A Mom’s Review–Blue Like Jazz Movie

You’re probably wondering why I’m writing a review on a movie that’s no longer in the theatres. Good question. Because it’s out in Redbox right now. I had every intention of seeing this movie on the big screen, but life got in the way as it sometimes does. Maybe it did for you too and you’re thinking about renting or buying it. Maybe this will help you decide:

Blue Like Jazz, 2012

Directed by Steve Taylor

1 hour 45 minutes

(Now available on DVD)
Synopsis: (IMDB)
“‘I never liked jazz music because jazz music doesn’t resolve. . . . I used to not like God because God didn’t resolve. But that was before any of this happened.'”In Donald Miller’s early years, he was vaguely familiar with a distant God. But when he came to know Jesus Christ, he pursued the Christian life with great zeal. Within a few years he had a successful ministry that ultimately left him feeling empty, burned out, and, once again, far away from God.
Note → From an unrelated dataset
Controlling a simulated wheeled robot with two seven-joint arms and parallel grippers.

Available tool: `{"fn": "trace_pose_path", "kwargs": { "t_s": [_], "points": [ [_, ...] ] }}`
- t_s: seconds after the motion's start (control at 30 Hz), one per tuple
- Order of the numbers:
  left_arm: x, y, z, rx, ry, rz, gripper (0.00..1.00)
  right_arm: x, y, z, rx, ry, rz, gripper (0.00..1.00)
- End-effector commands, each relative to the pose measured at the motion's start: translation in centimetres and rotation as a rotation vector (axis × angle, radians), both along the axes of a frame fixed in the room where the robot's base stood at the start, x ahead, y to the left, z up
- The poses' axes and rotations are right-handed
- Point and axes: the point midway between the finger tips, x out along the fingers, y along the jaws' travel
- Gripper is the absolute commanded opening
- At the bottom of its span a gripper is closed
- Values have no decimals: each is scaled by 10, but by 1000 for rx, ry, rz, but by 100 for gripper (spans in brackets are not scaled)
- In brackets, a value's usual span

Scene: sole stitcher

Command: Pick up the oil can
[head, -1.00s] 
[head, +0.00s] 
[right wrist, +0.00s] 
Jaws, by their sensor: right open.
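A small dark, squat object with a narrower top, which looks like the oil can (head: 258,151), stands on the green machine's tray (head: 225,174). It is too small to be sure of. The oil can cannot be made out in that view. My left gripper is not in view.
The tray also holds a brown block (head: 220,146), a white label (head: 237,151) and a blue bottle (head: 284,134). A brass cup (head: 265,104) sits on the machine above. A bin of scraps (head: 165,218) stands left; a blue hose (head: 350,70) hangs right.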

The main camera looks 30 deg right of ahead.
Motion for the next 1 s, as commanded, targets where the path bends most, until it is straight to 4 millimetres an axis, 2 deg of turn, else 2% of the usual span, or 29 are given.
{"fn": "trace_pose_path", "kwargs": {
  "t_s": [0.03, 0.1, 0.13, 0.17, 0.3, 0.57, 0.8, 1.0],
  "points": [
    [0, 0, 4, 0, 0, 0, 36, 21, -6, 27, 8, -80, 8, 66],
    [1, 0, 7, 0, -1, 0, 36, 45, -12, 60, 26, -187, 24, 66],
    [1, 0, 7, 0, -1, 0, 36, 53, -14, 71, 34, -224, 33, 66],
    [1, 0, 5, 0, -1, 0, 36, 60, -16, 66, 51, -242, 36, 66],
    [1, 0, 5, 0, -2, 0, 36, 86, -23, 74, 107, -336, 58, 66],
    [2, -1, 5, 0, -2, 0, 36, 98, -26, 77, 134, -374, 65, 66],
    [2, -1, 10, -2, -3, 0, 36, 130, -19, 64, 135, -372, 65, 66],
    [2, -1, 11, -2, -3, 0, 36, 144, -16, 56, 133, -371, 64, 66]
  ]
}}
In this intimate, soul-searching account, Miller describes his remarkable journey back to a culturally relevant, infinitely loving God.”
My thoughts:
If I hadn’t first read Donald Miller’s book by the same name, I would have had a knee-jerk reaction and jumped to the wrong conclusions about the message of the film. I might have turned it off when Don is in bed with a lesbian peer asking if she was going to put out, or when activists at his school handed him a pile of condoms, or . . . well, there are a lot of places I might have stopped the film, had I not already known how it would resolve.
The movie itself is well done. Very well done I thought. I hate to say that most Christian movies strike me as subpar quality, (I’m sure due to budget), this was no B movie. I loved the quirkiness of it and I loved the faith journey Don goes through.
The rating is PG-13, but honestly, it was very much an R themed movie. I watched this movie with my teenage son who, I suspect, is going through his own wrestling with the church.
Sometimes the church can resemble a cult, and sometimes it can almost be one in our hearts. I didn’t grow up in the church and it sure looked that way to me early on in my faith journey. Everyone looked an awful lot like Don did early in the movie, speaking Christianese, slicking their hair to the side, wearing button downs and khakis and making a lot of blanket judgments over groups of people they really didn’t know much about.
I guess I liked Blue Like Jazz so much because I went through a similar journey in my own faith. No, I didn’t go off to a uber liberal college, but I wrestled like Don. I fell away for a time only to return with a stronger, realer, more passionate sold-out faith. .
I give this movie a 9 out of 10 rating, but I would strongly caution parents to not just assume by the PG 13 rating that it’s a good idea for that age group to watch. I would say treat it like a rated R movie and watch it yourself first to see if this is something your teen is mature enough to understand. If you do watch it with your child, be prepared for a discussion afterward. It’s a good chance to discuss having to wrestle with our own faith, rather than just being born Christian and a wonderful chance to bring out the Bible and find out together what God Himself has to say about certain matters like premarital sex, adultery, prodigal, etc.